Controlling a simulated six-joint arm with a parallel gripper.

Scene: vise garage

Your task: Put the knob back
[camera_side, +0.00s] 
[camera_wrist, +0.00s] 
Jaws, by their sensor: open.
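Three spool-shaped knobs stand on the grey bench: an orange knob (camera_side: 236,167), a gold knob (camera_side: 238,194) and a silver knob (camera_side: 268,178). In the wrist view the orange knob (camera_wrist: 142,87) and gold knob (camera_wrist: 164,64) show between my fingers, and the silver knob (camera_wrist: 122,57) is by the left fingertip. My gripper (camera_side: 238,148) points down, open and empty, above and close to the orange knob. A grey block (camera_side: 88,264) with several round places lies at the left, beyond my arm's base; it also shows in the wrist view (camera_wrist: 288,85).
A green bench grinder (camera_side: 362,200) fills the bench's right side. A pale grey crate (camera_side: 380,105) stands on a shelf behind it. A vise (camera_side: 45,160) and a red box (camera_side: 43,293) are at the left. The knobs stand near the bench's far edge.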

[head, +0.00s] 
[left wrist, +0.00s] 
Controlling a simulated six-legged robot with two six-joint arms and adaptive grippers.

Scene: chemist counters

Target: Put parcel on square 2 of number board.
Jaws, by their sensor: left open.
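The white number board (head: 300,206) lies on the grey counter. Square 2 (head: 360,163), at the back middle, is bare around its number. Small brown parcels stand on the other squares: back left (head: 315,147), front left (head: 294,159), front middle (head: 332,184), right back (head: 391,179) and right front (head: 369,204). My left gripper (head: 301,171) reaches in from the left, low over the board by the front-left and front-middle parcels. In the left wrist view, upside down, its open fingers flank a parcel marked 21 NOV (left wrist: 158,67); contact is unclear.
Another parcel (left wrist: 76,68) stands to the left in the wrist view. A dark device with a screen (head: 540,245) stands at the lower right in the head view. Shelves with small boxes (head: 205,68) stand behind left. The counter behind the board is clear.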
○ ○ ○ ○
Problem to solve: Search the preceding listing for "Scene" and extract every line where it is found.

Right answer:
Scene: vise garage
Scene: chemist counters

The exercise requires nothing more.